I then looked the young man in the eyes so directly and said, “God does not make weak men. God does not make inferior people. God does not make mistakes. You were in His heart before time began. He loves you. He has chosen you. He is calling you to Himself. Jesus said, ‘I am the way, the truth, and the life. No man comes unto the Father except by me’.”
At that moment, two people got into the car. Without any delays or pauses, I asked him, “May I pray with you?” There were tears in the young man’s eyes, and he said, “Yes.” I then began to pray, “Jesus, show this young man what you think of him, how much you love him. What do you want to tell him today?” I paused for a little while and then asked, “What did Jesus tell you?” He responded with something that I couldn’t clearly hear because of the quietness of his voice and the traffic noise, but it sounded like, “I am his son.” (In the beginning of our conversation he had already told me that years before he had asked Jesus to forgive him for his sins. )
I then asked him, “Do you accept that [that you are His son, created for a purpose]?”He said, “Yes.” I then prayed over him. As I finished, I looked directly into his eyes again and said, “God is calling you unto Himself for a very special plan and purpose that He has for your life. You have to let go of the little boy to run into the arms of Abba-Father so that the man God created you to be emerges.”

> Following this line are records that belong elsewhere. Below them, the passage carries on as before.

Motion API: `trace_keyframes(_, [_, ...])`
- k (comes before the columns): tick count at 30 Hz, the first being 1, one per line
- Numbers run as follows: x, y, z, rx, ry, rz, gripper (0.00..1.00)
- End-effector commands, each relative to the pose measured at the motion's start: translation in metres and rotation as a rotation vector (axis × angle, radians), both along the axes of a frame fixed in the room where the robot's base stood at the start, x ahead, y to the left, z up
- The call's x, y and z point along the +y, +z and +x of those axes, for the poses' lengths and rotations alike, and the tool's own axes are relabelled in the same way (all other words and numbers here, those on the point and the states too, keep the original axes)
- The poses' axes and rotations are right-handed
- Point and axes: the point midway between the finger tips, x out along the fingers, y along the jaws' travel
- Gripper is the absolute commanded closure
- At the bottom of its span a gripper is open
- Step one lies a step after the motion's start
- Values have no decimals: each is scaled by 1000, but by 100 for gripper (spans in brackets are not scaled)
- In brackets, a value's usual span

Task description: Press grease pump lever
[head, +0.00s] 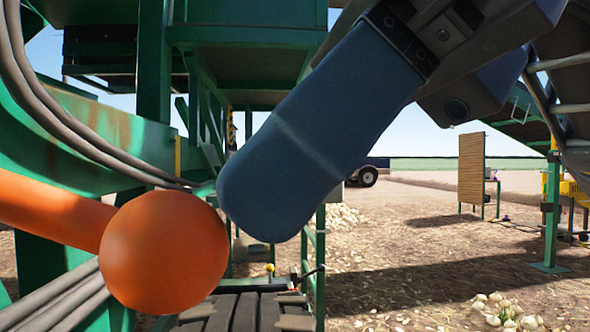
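A large orange ball knob (165,252) on an orange rod (50,212) fills the lower left, close to the camera. It looks like the grease pump lever, and its pump body is not in view. My gripper (275,195) reaches down from the upper right. One long blue finger shows clearly, its rounded tip just right of the knob in the picture. I cannot tell whether the tip touches the knob or is at another depth. The other finger cannot be made out clearly, so the opening is unclear. I see nothing held.
Green steel framework (155,70) and grey hoses (75,130) stand close at left. A small yellow-topped lever (270,268) stands behind, above dark slats (245,312). A wooden panel (471,172) and a pile of onions (505,312) are at right. The ground between looks open.

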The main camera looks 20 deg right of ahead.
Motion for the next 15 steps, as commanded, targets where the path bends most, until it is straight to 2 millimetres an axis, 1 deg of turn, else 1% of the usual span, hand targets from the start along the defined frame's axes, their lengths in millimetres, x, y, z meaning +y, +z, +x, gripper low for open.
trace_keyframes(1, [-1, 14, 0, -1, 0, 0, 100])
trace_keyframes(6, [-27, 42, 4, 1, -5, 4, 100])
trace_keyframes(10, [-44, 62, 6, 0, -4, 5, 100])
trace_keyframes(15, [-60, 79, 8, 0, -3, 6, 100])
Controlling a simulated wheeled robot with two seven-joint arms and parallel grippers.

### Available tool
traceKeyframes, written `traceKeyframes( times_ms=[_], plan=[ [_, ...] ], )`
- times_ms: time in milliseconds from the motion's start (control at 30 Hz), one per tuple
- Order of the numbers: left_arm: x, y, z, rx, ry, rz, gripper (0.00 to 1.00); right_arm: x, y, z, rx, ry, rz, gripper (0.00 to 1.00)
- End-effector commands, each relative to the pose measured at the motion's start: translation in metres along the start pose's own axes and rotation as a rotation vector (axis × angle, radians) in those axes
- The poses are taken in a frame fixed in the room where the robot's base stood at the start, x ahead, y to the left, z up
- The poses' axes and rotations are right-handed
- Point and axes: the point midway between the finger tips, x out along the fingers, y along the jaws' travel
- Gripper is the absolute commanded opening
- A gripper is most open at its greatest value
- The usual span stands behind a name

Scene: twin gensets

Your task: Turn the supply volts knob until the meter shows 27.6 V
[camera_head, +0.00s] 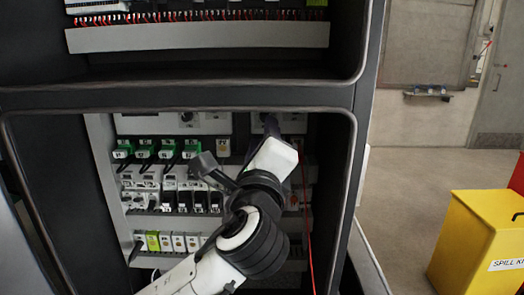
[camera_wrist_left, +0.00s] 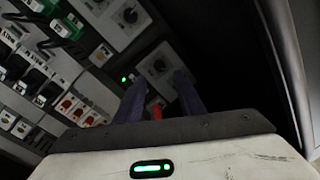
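A round dark knob (camera_wrist_left: 160,66) on a grey panel shows in the wrist view, just beyond my left fingertips, with a small lit green lamp to its left. A second dark knob (camera_wrist_left: 130,15) sits on another panel further up. I cannot read which one is the supply volts knob. My left gripper (camera_wrist_left: 158,82) has its two dark fingers apart, pointing at the nearer knob; no contact is clear. In the head view the left gripper (camera_head: 270,125) reaches into the upper right of the cabinet bay, its arm hiding part of the panels. No meter reading is legible. My right gripper is not in view.
The cabinet frame (camera_head: 345,190) borders the bay on the right, with a shelf edge (camera_head: 200,37) above. Rows of green connectors (camera_head: 145,148) and breakers (camera_head: 185,200) are left of my arm. A red cable (camera_head: 305,220) hangs to its right. A yellow spill-kit bin (camera_head: 475,240) stands outside.

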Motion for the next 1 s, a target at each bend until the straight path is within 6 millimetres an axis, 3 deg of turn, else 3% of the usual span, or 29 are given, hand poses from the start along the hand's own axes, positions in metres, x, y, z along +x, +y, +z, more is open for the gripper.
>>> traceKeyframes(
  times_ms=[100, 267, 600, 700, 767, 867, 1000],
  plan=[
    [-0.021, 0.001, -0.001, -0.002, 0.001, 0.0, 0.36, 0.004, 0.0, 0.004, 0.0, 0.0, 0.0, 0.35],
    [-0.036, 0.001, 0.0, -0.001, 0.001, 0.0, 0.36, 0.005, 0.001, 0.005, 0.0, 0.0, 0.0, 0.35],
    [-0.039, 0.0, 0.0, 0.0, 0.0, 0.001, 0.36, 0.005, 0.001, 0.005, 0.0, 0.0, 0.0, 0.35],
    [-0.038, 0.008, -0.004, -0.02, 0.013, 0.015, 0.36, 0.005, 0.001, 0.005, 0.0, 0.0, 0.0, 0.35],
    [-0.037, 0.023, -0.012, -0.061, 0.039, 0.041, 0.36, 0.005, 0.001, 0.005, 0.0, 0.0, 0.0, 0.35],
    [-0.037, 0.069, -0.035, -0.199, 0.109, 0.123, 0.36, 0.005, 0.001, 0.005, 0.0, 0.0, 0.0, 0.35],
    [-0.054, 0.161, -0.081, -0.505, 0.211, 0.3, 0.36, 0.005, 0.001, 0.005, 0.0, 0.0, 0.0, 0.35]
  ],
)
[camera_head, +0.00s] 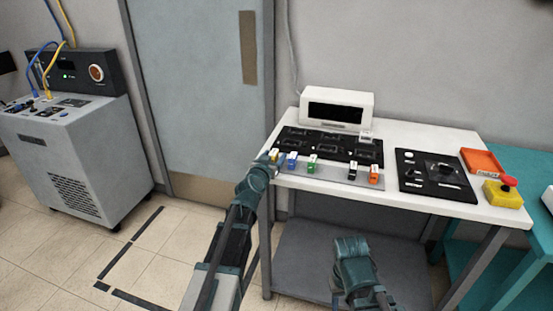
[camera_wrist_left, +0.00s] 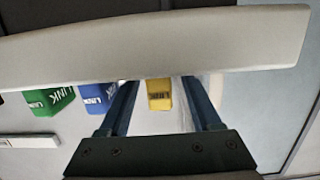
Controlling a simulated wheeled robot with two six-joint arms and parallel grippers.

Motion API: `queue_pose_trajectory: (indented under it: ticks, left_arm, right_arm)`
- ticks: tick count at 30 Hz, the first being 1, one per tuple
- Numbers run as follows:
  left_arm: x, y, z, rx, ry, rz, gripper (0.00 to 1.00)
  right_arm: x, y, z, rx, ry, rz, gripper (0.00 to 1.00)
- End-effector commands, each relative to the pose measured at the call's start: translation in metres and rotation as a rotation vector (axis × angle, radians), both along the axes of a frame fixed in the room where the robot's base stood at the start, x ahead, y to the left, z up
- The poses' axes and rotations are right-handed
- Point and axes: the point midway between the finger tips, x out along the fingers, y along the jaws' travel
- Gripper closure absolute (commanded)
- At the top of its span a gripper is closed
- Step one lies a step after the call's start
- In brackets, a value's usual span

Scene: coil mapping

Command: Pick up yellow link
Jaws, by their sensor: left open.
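The yellow link (camera_wrist_left: 158,95) shows in the left wrist view between the two fingers of my left gripper (camera_wrist_left: 160,108), which is open. I cannot tell whether either finger touches it. In the head view the yellow link (camera_head: 275,157) is at the left end of a row of links, partly hidden by my left gripper (camera_head: 268,160) at the table's front left corner. In the head view my right arm hangs low in front of the table, and its jaws cannot be made out.
Beside the yellow link stand a blue link (camera_head: 292,158) and a green link (camera_head: 312,163). A black link (camera_head: 352,170) and an orange link (camera_head: 374,174) stand further right. Behind them is a black panel (camera_head: 330,146). A pale bar (camera_wrist_left: 150,45) crosses the wrist view.

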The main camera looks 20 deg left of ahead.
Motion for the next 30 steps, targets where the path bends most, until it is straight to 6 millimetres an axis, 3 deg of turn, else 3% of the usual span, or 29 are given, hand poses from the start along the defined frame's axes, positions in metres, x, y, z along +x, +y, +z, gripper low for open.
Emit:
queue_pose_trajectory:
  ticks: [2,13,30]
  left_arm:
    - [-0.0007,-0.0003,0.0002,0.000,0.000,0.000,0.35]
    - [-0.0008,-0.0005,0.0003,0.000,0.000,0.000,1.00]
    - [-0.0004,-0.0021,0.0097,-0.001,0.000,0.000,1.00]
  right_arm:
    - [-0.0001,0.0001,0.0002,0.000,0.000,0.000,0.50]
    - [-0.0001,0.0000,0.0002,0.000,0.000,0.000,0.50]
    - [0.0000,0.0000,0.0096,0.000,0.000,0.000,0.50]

As I turned to talk away, I saw that the people in the car were this young man’s parents. They quietly said, “Thank you.” It was a holy moment.
For when God takes a rod, it becomes a symbol of His power. When God touches a stone, it proclaims His righteousness. When God fills a place, it becomes a sanctuary to His holiness. When God hangs upon a tree, it becomes a symbol of His unending love. And when God fills a human being made from dirt, we become a testimony of His beautiful enduring life of grace!